With two outs in the fifth, Stewart Hoover walked to give the Mules runners at first and second, but Applehans got Colin Murphy to fly out to end the inning.
The Mules again had a base-runner in the sixth, but Applehans battled out of it and ended a long inning by striking Feil out looking.
Applehans entered the seventh with a pitch count of 109, and he got just what he needed, a six-pitch one-two-three inning. He got through a perfect eighth in just nine pitches, and ESU coach Bob Fornelli decided to leave him in for the ninth.
In his fourth time up, Feil made an adjustment, crowding the plate and looking to go opposite field.
“He just hit a good pitch,” Applehans said. “It was on the outside and he hit it down the line. Can’t do much about it.”
Emporia State will get its second chance to beat Central Missouri today at noon. The Mules are expected to start ace Brooks Martin, and Fornelli said he would start either Colby Killian or Cole Moore. Killian started Thursday against Angelo State and threw only 81 pitches in six scoreless innings.
The Hornets and Mules have each won three games against each other this season, and the deciding Game 7 will be for a trip to the World Series.
“It’s the rival,” Burkhead said. “It’s what it should come down to. This stadium should be packed. It’s going to be a sold-out crowd, hype from the beginning just like the last game, but it’s going to be more intense because it’s the championship. One game to go to North Carolina, and I’m excited for it.
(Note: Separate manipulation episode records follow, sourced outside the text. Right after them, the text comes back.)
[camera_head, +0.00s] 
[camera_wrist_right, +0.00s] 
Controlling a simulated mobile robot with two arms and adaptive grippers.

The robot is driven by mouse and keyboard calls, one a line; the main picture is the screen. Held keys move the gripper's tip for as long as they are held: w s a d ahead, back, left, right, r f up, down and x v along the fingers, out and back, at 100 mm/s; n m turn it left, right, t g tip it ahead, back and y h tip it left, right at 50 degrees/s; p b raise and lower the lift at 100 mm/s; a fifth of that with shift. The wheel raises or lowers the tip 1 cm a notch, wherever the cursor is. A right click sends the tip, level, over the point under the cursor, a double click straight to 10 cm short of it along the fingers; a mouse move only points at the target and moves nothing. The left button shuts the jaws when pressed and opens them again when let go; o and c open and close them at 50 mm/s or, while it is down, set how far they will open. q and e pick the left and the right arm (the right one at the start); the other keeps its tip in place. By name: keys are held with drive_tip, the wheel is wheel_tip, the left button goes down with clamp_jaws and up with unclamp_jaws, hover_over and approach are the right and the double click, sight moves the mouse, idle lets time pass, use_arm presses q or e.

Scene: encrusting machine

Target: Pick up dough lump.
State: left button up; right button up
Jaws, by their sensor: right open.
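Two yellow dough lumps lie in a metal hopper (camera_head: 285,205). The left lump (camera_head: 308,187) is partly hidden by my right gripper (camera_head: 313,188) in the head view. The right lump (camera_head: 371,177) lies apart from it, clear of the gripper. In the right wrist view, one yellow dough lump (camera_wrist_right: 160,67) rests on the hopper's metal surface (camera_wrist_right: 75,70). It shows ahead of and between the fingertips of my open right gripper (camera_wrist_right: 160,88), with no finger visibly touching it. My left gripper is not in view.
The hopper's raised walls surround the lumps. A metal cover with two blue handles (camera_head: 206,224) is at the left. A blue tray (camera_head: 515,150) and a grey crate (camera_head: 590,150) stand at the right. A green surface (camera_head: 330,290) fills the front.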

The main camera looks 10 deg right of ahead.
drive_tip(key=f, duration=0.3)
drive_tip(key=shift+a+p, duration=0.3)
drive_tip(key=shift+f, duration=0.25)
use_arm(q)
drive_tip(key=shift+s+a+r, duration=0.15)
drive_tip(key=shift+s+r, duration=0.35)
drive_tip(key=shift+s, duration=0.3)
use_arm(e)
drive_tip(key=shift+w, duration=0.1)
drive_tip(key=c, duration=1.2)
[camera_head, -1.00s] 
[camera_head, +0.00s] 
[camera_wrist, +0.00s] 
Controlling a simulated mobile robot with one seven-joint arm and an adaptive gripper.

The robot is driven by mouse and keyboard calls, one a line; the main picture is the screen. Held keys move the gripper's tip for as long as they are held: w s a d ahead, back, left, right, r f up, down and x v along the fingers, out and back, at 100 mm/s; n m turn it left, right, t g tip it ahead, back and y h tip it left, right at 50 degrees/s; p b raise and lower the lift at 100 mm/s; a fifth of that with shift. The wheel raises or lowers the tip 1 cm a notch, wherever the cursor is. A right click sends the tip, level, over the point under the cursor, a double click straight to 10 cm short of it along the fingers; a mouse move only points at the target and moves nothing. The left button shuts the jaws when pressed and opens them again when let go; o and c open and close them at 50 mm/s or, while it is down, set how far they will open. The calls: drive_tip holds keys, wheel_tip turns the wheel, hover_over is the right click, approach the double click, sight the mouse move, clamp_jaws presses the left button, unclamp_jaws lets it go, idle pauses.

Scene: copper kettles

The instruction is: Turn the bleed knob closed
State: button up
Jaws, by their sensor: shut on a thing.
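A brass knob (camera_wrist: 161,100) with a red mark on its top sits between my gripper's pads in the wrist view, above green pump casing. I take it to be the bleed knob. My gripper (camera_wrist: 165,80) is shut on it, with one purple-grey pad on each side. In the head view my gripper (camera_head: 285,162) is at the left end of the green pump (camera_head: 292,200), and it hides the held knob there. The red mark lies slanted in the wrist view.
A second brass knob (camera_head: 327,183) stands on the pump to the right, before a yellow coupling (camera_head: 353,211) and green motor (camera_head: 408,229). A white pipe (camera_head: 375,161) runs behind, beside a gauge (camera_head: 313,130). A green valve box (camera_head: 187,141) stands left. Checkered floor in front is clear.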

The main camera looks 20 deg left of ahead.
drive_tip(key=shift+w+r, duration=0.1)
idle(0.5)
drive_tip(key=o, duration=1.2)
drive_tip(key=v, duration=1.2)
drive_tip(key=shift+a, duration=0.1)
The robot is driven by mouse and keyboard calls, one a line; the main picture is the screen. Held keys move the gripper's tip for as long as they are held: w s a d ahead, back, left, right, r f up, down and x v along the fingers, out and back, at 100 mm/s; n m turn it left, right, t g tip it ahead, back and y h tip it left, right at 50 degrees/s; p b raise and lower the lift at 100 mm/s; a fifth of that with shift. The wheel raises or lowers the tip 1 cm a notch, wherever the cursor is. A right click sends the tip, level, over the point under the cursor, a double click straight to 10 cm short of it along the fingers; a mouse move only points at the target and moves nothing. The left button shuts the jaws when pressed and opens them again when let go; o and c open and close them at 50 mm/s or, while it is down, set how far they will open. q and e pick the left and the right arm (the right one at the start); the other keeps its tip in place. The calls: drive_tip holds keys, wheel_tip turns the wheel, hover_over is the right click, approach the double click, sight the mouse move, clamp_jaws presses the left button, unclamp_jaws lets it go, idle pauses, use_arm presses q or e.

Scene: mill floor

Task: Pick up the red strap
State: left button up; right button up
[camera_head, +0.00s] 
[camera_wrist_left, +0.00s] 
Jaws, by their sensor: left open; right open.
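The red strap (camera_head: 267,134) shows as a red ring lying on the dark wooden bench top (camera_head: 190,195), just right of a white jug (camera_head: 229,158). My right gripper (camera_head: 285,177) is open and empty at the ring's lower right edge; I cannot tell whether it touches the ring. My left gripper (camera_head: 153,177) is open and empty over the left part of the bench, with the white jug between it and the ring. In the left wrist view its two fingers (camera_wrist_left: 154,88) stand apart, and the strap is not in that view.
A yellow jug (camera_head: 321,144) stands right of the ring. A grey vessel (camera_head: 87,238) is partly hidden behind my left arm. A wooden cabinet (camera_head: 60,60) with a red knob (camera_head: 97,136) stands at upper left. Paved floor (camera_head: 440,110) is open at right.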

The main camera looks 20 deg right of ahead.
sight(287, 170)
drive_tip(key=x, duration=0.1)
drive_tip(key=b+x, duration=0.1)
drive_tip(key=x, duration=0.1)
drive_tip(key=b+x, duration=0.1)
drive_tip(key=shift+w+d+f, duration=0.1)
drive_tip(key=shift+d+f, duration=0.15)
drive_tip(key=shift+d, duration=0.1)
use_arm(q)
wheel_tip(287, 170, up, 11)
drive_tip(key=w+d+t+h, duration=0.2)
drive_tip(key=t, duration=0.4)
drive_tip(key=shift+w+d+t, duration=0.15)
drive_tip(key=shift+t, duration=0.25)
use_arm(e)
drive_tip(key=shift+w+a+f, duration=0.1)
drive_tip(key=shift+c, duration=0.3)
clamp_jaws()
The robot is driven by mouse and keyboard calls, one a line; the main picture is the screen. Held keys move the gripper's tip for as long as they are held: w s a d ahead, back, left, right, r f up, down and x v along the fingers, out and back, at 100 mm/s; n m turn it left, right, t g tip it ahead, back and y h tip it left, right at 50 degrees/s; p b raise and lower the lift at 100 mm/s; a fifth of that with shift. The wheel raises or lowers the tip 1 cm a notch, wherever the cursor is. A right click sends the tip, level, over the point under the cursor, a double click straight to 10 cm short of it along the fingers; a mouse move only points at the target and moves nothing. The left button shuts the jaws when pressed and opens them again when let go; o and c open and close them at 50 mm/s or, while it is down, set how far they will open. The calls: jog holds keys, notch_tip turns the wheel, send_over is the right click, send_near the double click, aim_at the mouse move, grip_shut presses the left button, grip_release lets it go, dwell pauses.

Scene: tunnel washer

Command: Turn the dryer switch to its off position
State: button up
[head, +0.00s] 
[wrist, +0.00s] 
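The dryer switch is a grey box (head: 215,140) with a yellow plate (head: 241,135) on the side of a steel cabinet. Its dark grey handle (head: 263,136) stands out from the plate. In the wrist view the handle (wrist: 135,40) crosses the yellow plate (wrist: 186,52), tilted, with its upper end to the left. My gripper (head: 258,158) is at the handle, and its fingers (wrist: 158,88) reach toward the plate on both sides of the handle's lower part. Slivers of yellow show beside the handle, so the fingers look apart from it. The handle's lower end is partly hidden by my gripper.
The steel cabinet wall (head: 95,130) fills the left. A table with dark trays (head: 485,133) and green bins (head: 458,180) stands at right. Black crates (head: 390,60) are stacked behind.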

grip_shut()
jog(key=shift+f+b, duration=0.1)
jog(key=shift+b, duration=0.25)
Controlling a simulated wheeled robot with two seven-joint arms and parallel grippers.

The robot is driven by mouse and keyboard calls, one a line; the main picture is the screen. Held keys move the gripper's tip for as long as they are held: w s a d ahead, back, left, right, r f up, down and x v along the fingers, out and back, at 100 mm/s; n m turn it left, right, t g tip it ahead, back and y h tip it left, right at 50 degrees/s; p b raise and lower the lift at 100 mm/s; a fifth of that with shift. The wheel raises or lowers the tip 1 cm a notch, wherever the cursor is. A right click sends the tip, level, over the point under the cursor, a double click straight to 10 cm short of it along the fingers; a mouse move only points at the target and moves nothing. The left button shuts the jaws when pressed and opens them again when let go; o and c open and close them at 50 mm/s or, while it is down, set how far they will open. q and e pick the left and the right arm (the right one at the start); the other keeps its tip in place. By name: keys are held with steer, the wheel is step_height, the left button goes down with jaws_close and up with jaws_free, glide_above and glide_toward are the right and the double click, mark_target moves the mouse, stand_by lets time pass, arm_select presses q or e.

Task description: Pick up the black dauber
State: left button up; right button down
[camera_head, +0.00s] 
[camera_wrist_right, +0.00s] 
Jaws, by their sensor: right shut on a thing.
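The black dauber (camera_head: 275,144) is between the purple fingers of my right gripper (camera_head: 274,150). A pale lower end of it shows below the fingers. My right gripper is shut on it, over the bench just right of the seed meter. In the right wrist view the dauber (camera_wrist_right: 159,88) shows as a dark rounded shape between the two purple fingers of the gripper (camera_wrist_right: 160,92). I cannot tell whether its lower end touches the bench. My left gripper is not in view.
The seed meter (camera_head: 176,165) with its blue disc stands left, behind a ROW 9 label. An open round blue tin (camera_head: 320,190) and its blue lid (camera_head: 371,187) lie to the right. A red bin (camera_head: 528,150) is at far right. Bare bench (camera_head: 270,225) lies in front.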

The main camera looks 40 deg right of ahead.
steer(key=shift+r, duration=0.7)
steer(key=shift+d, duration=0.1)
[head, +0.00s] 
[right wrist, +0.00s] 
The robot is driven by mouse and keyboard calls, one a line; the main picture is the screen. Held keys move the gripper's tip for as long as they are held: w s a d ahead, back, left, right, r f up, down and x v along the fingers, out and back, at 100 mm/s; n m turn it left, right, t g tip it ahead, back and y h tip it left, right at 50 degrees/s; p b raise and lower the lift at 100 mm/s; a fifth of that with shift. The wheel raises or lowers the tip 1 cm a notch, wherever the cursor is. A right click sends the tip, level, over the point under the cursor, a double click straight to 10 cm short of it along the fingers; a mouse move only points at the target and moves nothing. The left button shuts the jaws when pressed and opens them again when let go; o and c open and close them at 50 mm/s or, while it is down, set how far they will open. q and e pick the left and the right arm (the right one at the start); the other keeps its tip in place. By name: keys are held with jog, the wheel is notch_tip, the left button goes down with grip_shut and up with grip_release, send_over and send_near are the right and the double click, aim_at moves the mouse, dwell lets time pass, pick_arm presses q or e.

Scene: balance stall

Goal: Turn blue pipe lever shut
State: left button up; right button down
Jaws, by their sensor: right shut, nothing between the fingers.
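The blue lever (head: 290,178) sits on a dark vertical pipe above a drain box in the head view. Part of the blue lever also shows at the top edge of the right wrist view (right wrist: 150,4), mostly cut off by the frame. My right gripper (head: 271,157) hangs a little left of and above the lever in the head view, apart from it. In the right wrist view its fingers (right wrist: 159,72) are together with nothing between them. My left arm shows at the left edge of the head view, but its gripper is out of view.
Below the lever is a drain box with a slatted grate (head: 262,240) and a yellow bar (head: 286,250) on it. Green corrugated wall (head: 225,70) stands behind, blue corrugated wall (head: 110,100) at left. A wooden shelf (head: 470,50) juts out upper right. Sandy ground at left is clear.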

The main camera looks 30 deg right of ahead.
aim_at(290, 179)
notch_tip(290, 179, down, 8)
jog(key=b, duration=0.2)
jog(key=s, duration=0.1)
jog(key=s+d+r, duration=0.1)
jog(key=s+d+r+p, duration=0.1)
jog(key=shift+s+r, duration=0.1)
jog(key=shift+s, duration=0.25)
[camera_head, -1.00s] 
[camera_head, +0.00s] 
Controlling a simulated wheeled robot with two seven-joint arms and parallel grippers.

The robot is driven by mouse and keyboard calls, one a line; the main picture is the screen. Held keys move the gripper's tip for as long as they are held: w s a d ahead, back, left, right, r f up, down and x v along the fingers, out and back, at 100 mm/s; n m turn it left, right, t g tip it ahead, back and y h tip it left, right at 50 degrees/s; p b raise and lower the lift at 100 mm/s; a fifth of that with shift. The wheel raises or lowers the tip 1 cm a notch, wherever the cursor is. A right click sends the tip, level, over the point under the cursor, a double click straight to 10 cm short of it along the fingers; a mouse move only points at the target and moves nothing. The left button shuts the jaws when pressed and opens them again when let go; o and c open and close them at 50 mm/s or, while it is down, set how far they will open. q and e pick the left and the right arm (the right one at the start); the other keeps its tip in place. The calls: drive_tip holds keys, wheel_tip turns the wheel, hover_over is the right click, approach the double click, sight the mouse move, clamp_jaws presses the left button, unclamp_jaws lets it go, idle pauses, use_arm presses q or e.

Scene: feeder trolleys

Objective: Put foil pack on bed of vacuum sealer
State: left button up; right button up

“But I’m dead tired right now. This whole team’s dead tired. We’ll get some sleep and rest, and it’s going to be a fun day tomorrow.”
South Central Regional
Sunday at Crane Stadium
Game One
Central Missouri 000 000 002 — 2 4 0
Emporia State 000 010 000 — 1 7 0
WP — Matlock. LP — Applehans.
DP — UCM 1. LOB — UCM 3, ESU 2. 2B — ESU: Crumbliss 2, Sharp. 3B — UCM: Feil. SH — UCM: Tuttle.
Game Two
Emporia State 110 000 201 — 5 10 0
Angelo State 010 020 000 — 3 10 2
WP — King. LP — Elkind. SV — Soto.
E — ASU: Lasprilla, Carter. DP — ESU 2, ASU 1. LOB — ESU 12, ASU 8. 2B — ESU: Wempe, Burkhead, Sharp. SH — ESU: Sharp, Dreiling, White; ASU: Puckett. SF — ESU: Sharp. SB — ESU: Burkhead 2; ASU: Carter.